Directed By Yarrow Cheney, Scott Mosier

Starring – Benedict Cumberbatch, Rashida Jones, Angela Lansbury

The Plot – Tells the story of a cynical grump who goes on a mission to steal Christmas, only to have his heart changed by a young girl’s generous holiday spirit. Funny, heartwarming, and visually stunning, it’s a universal story about the spirit of Christmas and the indomitable power of optimism. Cumberbatch lends his voice to the infamous Grinch, who lives a solitary life inside a cave on Mt. Crumpet with only his loyal dog, Max, for company. With a cave rigged with inventions and contraptions for his day-to-day needs, the Grinch only sees his neighbors in Whoville when he runs out of food. Each year at Christmas they disrupt his tranquil solitude with their increasingly bigger, brighter, and louder celebrations. When the Whos declare they are going to make Christmas three times bigger this year, the Grinch …

Rated PG for brief rude humor

POSITIVES

– Even throughout the many on-screen adaptations of The Grinch stealing Christmas, it’s the un-mistakeable message of Christmas that remains persistent, guiding a new generation through what really matters.

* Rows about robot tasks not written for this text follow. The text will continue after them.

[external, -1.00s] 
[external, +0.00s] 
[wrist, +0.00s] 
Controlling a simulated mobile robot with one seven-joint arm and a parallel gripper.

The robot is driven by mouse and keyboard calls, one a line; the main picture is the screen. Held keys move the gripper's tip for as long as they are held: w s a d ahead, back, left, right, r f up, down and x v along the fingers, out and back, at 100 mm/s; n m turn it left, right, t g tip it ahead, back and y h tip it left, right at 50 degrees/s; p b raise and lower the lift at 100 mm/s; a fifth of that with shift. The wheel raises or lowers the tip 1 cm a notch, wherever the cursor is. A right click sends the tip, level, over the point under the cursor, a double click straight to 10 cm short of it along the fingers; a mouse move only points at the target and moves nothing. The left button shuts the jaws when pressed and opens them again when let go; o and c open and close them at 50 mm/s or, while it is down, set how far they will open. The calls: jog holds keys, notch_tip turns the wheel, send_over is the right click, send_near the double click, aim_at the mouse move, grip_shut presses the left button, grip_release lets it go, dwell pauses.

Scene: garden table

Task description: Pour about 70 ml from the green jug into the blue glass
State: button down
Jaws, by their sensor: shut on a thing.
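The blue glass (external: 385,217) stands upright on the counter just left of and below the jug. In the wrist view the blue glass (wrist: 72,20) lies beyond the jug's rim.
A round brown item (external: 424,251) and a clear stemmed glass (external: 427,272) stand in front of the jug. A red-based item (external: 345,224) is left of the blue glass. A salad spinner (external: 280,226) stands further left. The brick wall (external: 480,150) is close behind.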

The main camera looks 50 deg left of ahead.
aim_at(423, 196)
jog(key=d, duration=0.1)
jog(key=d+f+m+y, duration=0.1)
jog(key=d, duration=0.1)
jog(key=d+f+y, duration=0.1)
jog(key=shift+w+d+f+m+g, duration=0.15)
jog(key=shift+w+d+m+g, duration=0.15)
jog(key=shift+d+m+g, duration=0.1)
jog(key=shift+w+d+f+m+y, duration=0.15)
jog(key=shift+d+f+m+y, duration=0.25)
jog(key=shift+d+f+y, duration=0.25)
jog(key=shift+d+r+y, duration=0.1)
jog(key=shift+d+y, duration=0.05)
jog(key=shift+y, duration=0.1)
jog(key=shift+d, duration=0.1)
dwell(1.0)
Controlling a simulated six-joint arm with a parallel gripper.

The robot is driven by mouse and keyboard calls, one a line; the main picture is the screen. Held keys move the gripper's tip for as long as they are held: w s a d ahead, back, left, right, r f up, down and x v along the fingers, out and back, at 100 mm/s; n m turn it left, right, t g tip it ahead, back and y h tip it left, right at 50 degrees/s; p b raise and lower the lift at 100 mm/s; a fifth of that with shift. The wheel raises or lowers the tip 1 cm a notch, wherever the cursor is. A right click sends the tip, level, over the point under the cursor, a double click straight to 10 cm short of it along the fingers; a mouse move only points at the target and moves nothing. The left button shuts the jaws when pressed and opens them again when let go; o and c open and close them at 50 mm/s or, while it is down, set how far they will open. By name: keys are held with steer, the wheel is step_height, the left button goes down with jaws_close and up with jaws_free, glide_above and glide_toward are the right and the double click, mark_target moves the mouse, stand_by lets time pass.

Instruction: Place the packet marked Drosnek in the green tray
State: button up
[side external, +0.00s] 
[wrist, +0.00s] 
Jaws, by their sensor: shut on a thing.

As to where presents and material matters can be replaced, it is time with loved ones, involving friends, family, and loves, that truly make the holiday season what it is, and especially in 2018, at a time when we might forget such values, a film like “The Grinch” stands the test of time for this direction alone.

– Vibrancy in animation that harvests Illumination’s single best presentation to date. In channeling the articulation of Whoville, the production team use a fruitful combination of shape and color to really capture the pulse of this town that feels so far from our own, giving the set pieces a one of a kind design that prove a lot of time and energy went into them. The outlines of backdrops generate with a pop-up novel kind of stature, and the color pallet itself radiates off of the screen, treating us to several intoxicating visuals that you may need a pause button to properly take in.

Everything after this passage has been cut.